Retype, please, the listing from its opening line through the line that contains "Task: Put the", both included, without the pictures.

GIVEN DATA -

>> Start

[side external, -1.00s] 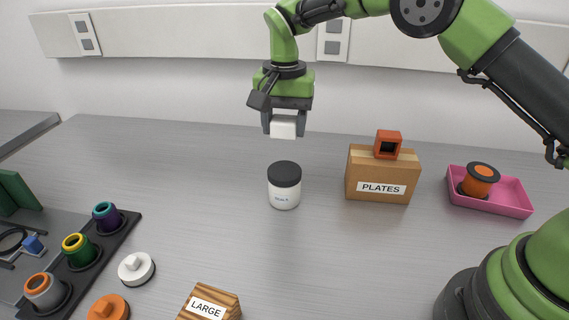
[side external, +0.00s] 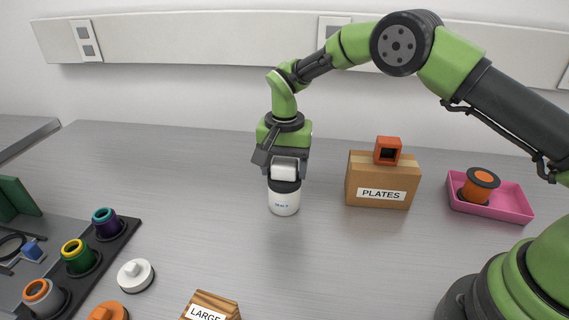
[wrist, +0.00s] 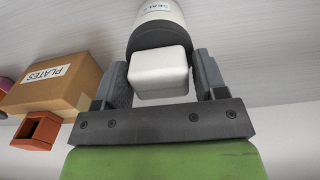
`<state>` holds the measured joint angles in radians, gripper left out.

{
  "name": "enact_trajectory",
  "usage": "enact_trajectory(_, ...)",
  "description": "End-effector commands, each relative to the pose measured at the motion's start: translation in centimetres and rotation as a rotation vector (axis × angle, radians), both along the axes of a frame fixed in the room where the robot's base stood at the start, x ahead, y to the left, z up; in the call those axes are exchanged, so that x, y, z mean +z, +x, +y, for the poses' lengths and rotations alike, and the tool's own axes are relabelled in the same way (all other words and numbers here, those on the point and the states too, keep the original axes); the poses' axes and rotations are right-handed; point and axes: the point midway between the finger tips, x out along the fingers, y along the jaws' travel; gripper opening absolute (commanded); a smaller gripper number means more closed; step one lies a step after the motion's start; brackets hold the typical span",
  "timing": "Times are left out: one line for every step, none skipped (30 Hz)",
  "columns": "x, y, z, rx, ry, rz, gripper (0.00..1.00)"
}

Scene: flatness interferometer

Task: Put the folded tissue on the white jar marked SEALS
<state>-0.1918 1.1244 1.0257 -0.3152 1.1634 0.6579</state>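The folded tissue (side external: 285,173) is a small white block. The white jar (side external: 284,203) with a black lid (side external: 284,187) stands upright on the table. Its label is small, and part of the word SEALS shows in the wrist view (wrist: 156,8). My gripper (side external: 286,176) points down over the jar, with its fingers on either side of the tissue, and appears shut on it. The tissue is right over the lid and looks to be on it or barely above; contact is hard to tell. The wrist view also shows the tissue (wrist: 158,72) between my fingers.
A cardboard box marked PLATES (side external: 378,183) stands right of the jar with an orange-red hollow block (side external: 388,151) on top. A pink tray (side external: 510,204) holds an orange spool (side external: 479,186). A white knobbed disc (side external: 136,275) and a LARGE wooden block (side external: 213,300) lie in front.

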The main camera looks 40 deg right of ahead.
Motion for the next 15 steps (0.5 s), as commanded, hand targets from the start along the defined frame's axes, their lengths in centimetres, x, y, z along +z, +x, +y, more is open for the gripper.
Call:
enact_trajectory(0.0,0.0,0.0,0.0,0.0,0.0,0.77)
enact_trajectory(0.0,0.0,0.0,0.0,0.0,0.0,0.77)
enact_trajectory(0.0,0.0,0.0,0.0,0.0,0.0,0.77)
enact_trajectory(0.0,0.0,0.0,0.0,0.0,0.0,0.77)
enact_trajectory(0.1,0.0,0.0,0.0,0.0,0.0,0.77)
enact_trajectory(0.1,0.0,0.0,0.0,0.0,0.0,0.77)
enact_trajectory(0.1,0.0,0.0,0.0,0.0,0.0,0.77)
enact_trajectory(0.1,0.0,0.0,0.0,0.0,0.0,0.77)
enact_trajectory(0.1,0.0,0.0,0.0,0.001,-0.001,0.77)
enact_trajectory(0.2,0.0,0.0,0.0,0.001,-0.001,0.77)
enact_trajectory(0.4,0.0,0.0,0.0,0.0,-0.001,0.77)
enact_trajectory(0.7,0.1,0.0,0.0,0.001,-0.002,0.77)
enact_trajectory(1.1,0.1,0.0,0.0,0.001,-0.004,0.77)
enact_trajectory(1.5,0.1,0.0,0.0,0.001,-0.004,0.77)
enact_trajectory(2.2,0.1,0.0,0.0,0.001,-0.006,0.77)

>> End

EXERCISE RESPONSE -
[side external, -1.00s] 
[side external, +0.00s] 
[wrist, +0.00s] 
`<state>` holds the measured joint angles in radians, gripper left out.

{
  "name": "enact_trajectory",
  "usage": "enact_trajectory(_, ...)",
  "description": "End-effector commands, each relative to the pose measured at the motion's start: translation in centimetres and rotation as a rotation vector (axis × angle, radians), both along the axes of a frame fixed in the room where the robot's base stood at the start, x ahead, y to the left, z up; in the call those axes are exchanged, so that x, y, z mean +z, +x, +y, for the poses' lengths and rotations alike, and the tool's own axes are relabelled in the same way (all other words and numbers here, those on the point and the states too, keep the original axes); the poses' axes and rotations are right-handed; point and axes: the point midway between the finger tips, x out along the fingers, y along the jaws' travel; gripper opening absolute (commanded); a smaller gripper number means more closed; step one lies a step after the motion's start; brackets hold the typical span",
  "timing": "Times are left out: one line for every step, none skipped (30 Hz)",
  "columns": "x, y, z, rx, ry, rz, gripper (0.00..1.00)"
}

Scene: flatness interferometer

Task: Put the folded tissue on the white jar marked SEALS

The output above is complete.